The European Union has adopted a new Copyright Directive that gives news outlets and other content producer more muscle in enforcing their rights over the content they create.
According to the EU, one of the objectives of the directive is to "reinforce the position of creators and right holders to negotiate and be remunerated for the online use of their content by certain user-uploaded content platforms."
Online platforms aggregating content are "considered to be carrying out acts covered by copyright (i.e. performing acts of communication or making available to the public) for which they need to obtain an authorization from the right holders concerned," said EU.

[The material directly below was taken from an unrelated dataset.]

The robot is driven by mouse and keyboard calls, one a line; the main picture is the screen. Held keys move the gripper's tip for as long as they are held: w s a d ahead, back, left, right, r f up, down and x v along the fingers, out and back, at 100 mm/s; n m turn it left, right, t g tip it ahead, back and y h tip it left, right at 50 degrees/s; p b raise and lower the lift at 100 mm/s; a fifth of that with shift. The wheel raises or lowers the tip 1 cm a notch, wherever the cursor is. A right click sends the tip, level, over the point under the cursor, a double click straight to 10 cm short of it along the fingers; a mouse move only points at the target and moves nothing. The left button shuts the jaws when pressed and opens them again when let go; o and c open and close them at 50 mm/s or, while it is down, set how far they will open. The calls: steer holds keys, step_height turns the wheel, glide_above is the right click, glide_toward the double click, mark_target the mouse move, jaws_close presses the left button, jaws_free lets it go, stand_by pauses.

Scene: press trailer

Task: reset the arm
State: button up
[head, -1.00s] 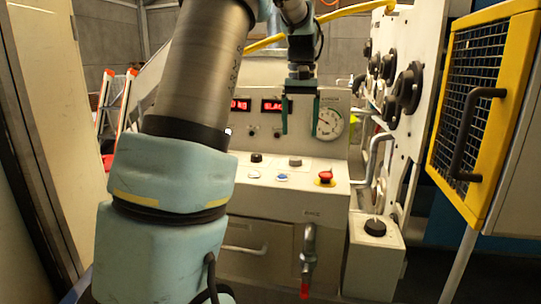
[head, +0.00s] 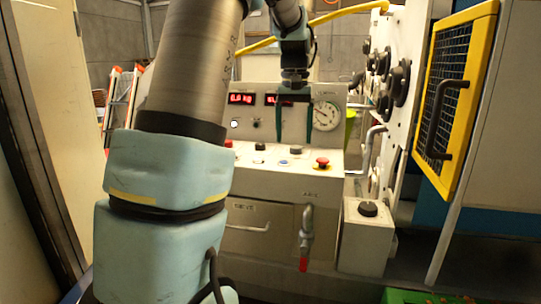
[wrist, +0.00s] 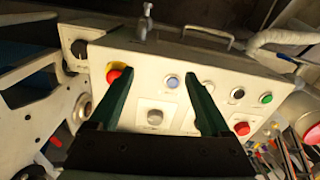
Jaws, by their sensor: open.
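My gripper (head: 294,125) hangs from my arm in front of the upright face of the control panel (head: 335,165) in the head view. Its two green fingers point down, apart, with nothing between them. In the wrist view the open fingers (wrist: 160,85) spread over the panel's button face (wrist: 185,60). A red emergency button (wrist: 115,72) shows beside one finger. A blue button (wrist: 172,81) and a grey knob (wrist: 154,117) lie in the gap between the fingers. My arm's large links hide the left part of the panel in the head view.
A dial gauge (head: 326,116) and red displays (head: 240,99) are on the panel. A white plate with black knobs (head: 400,85) and a yellow-framed mesh guard (head: 455,95) stand to the right. A red-handled valve (head: 306,238) hangs below. A green object (head: 405,297) lies at bottom right.

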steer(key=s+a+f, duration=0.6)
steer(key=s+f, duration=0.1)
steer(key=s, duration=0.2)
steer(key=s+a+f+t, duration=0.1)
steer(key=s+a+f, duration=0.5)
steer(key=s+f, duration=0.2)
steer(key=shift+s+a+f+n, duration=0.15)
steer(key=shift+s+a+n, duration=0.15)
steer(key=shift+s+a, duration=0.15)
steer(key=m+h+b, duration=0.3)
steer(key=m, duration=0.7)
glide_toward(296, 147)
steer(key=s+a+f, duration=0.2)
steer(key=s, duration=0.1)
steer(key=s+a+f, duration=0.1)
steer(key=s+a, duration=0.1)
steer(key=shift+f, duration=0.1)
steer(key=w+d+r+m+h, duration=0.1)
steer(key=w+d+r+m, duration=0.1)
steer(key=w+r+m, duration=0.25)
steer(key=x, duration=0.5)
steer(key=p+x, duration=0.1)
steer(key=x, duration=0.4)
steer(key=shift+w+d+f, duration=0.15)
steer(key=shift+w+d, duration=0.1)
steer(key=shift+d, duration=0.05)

The directive is not an absolute prohibition. It says where they have not obtained licensing agreements with the rightsholders of content, the platforms must make "best efforts to obtain an authorization, (ii) make best efforts to ensure the unavailability of unauthorized content regarding which right holders have provided necessary and relevant information and (iii) act expeditiously to remove any unauthorized content following a notice received and make also their best efforts to prevent future uploads."
There will be a special dispensation for smaller platforms, which must only show best efforts to secure rights and that they moved expeditiously to take down content when notified by rightsholders.

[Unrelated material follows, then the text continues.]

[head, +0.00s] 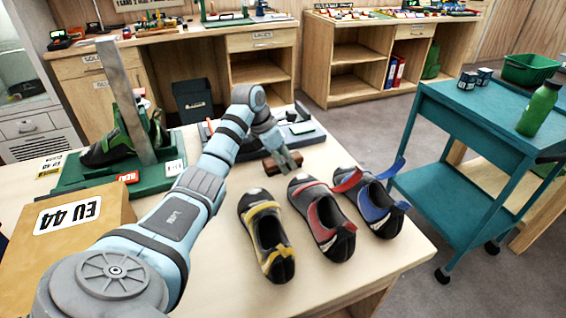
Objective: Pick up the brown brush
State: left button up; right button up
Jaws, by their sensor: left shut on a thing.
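The brown brush (271,167) is a small reddish-brown block at the middle of the light wooden table (210,285), behind the row of shoes. My left arm reaches in from the lower left. Its gripper (284,160) points down and is shut on the brush, hiding its middle. I cannot tell whether the brush touches the table or is just above it. My right gripper is out of view.
Yellow (266,240), red (322,215) and blue (377,205) climbing shoes stand close in front. A grey-green stand (300,133) lies behind the brush. A cardboard box (112,205) and green shoe stand (75,200) are left. A teal cart (470,110) stands right.

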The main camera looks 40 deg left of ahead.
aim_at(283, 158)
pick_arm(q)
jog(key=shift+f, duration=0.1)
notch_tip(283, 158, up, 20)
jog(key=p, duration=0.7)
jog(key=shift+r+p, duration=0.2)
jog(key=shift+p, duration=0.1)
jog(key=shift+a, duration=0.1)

The News Media Alliance had pushed for the directive.
"While European news publishers have no independent right to protect their content online, the Directive will allow news publishers to enforce their rights and to require payment for the use of their content," the alliance said. "It is a market-based approach that enhances the publishers’ negotiation position with those wishing to use their content for their own purposes. The Directive does not affect private or non-commercial use of news content.
“This is a great victory for news publishers, who invest considerable time and resources into producing high-quality and trustworthy journalism that keeps our communities informed," said News Media Alliance president David Chavern. "For the first time in Europe, news publishers can now protect their content online through the ability to ask the big tech companies – who up until now have not been stopped from exploiting our content every day – for fair compensation.”
The Computer & Communications Industry Association saw it quite differently.
“Despite recent improvements, the EU Directive falls short of creating a balanced and modern framework for copyright," said Maud Sacquet, senior policy manager, CCIA Europe. "We fear it will harm online innovation and restrict online freedoms in Europe," "We urge Member States to thoroughly assess and try to minimize the consequences of the text when implementing it.”
Fair use fan Public Knowledge was no fan of the directive. “Today is a very sad day for the Open Internet," said Gus Rossi, global policy director. "In adopting the Copyright Directive, the European Parliament has chosen to restrict legitimate online speech, entrench the power of dominant technology, entertainment, and media companies, while making it more difficult for everyone else to access and share trustworthy information."
"There is nothing to celebrate today," said Mozilla in a statement. "With a chance to bring copyright rules into the 21st century the EU institutions have squandered the progress made by innovators and creators to imagine new content and share it with people across the world and have handed the power back to large U.S. owned record labels, film studios and big tech. People online everywhere will feel the impact of this disastrous vote and we fully expect copyright to return to the political stage. Until then we will do our best to minimise the negative impact of this law on Europeans’ internet experience and the ability of European companies to compete in the digital marketplace."